| Author/Contributor(s): | Kriegel, Mark |
| Publisher: | Free Press |
| Date: | 2/5/2008 |
| Binding: | Paperback |
| Condition: | NEW |
Almost four decades have passed since Maravich entered the national consciousness as basketball’s boy wizard. No one had ever played the game like the kid with the floppy socks and shaggy hair. And all these years later, no one else ever has. The idea of Pistol Pete continues to resonate with young people today just as powerfully as it did with their fathers.

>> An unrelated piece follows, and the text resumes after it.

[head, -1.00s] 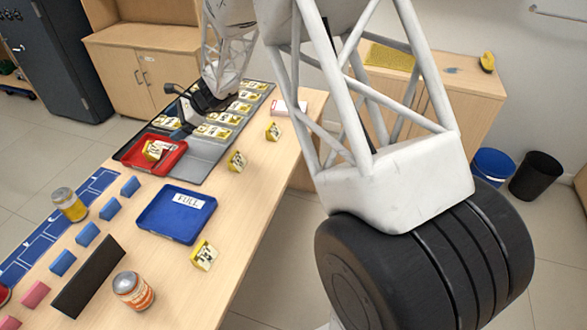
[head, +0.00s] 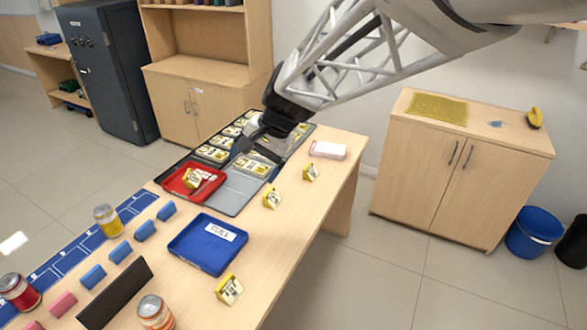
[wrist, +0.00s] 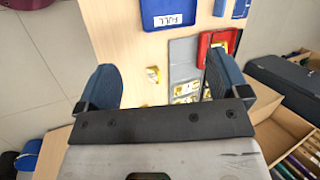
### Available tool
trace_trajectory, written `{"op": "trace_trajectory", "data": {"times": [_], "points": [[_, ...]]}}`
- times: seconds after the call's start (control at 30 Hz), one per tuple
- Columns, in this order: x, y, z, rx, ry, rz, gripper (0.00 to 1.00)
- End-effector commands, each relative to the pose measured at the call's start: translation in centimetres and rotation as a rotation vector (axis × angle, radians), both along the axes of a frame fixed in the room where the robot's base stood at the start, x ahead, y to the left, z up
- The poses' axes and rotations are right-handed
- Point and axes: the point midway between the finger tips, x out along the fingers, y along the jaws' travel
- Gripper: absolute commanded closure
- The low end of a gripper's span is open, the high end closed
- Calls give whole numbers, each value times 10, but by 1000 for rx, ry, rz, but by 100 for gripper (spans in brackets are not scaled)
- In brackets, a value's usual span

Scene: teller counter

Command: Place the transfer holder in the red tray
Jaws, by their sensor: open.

In averaging 44.2 points a game at Louisiana State University, he established records that will never be broken. But even more enduring than the numbers was the sense of ecstasy and artistry with which he played. With the ball in his hands, Maravich had a singular power to inspire awe, inflict embarrassment, or even tell a joke.
But he wasn’t merely a mesmerizing showman. He was basketball’s answer to Elvis, a white Southerner who sold middle America on a black man’s game. Like Elvis, he paid a terrible price, becoming a prisoner of his own fame.
Pistol is a tale of obsession and basketball, fathers and sons, merges several archetypal characters. Maravich was a child prodigy, a prodigal son, his father’s ransom in a Faustian bargain, and a Great White Hope. But he was also a creature of contradictions: always the outsider but a virtuoso in a team sport, an exuberant showman who wouldn’t look you in the eye, a vegetarian boozer, an athlete who lived like a rock star, and a suicidal genius saved by Jesus Christ.
Pistol is a “stunning literary journey…not only required reading for basketball fans, but required re-reading once you’re done” (New York Post).